What is God’s will for politics? The great New Testament scholar C.E.B. Cranfield explained it best: “It is implied that God wills the state as a means to promoting peace and quiet among human beings, and that God desires such peace and quiet because they are in some way conducive to human beings’ salvation. It is God’s purpose that the state should, by restraining chaotic tendencies of human beings’ self-assertion, maintain those outward conditions under which the gospel may be preached to all and sundry without hindrance.[8]

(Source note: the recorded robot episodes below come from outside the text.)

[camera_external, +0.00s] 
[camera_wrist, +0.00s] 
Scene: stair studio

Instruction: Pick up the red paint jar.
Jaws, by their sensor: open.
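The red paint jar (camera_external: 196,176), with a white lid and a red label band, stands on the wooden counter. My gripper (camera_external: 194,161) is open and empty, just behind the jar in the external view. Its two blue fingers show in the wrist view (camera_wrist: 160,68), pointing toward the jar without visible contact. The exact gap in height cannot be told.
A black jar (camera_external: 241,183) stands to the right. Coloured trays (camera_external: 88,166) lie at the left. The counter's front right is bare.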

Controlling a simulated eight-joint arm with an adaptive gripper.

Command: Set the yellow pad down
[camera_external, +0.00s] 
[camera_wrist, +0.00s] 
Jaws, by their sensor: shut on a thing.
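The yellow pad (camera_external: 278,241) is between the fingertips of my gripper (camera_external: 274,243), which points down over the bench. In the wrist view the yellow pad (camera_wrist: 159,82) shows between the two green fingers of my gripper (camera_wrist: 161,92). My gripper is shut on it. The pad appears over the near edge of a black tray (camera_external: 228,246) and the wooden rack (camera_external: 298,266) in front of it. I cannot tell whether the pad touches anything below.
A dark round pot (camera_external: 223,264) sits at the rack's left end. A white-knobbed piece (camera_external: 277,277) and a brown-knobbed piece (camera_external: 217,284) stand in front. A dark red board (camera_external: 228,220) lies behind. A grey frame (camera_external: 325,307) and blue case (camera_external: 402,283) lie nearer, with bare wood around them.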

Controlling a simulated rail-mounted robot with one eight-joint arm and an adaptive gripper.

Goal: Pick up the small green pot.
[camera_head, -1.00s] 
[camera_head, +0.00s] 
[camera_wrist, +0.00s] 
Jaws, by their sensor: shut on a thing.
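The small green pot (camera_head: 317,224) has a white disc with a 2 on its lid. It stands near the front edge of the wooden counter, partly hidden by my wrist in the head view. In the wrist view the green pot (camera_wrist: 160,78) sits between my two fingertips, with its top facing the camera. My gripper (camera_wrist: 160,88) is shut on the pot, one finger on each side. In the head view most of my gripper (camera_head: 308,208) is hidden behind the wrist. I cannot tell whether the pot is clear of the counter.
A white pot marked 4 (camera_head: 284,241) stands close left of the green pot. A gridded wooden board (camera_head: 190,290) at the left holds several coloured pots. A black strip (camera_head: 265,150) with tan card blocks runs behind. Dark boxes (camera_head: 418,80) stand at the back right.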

So, getting politics right helps the Church do its job of evangelism. That is important and something Christians should keep in mind when considering how to approach political issues in a sermon.


[1] Max Weber, Politics as Vocation Published as “Politik als Beruf,” Gesammelte Politische Schriften (Muenchen, 1921), pp. 396‐450. Originally a speech at Munich University, 1918, published in 1919 by Duncker & Humblodt, Munich. From H.H. Gerth and C. Wright Mills (Translated and edited), From Max Weber: Essays in Sociology, pp. 77‐128, New York: Oxford University Press, 1946. PDF version here:  http://polisci2.ucsd.edu/foundation/documents/03Weber1918.pdf

[2] Ibid.

[3] The Holy Bible: King James Version, Electronic Edition of the 1900 Authorized Version. (Bellingham, WA: Logos Research Systems, Inc., 2009), Ro 13:4.

[4] Thomas C. Oden, Life in the Spirit: Systematic Theology, Vol. III (San Francisco, CA: HarperSanFrancisco, 1992), 297.

[5] R. C. H. Lenski, The Interpretation of the Acts of the Apostles (Minneapolis, MN: Augsburg Publishing House, 1961), 845–846.

[6] Grudem, p. 72.

[7] Wayne A. Grudem, Politics – According to the Bible: A Comprehensive Resource for Understanding Modern Political Issues in Light of Scripture, p. 116, Zondervan. Kindle Edition.

[8] C. E. B. Cranfield, The Christian’s Political Responsibility According to the New Testament, SJT 15 (1962), pp. 176-192. (Also in Cranfield’s The Bible & Christian Life).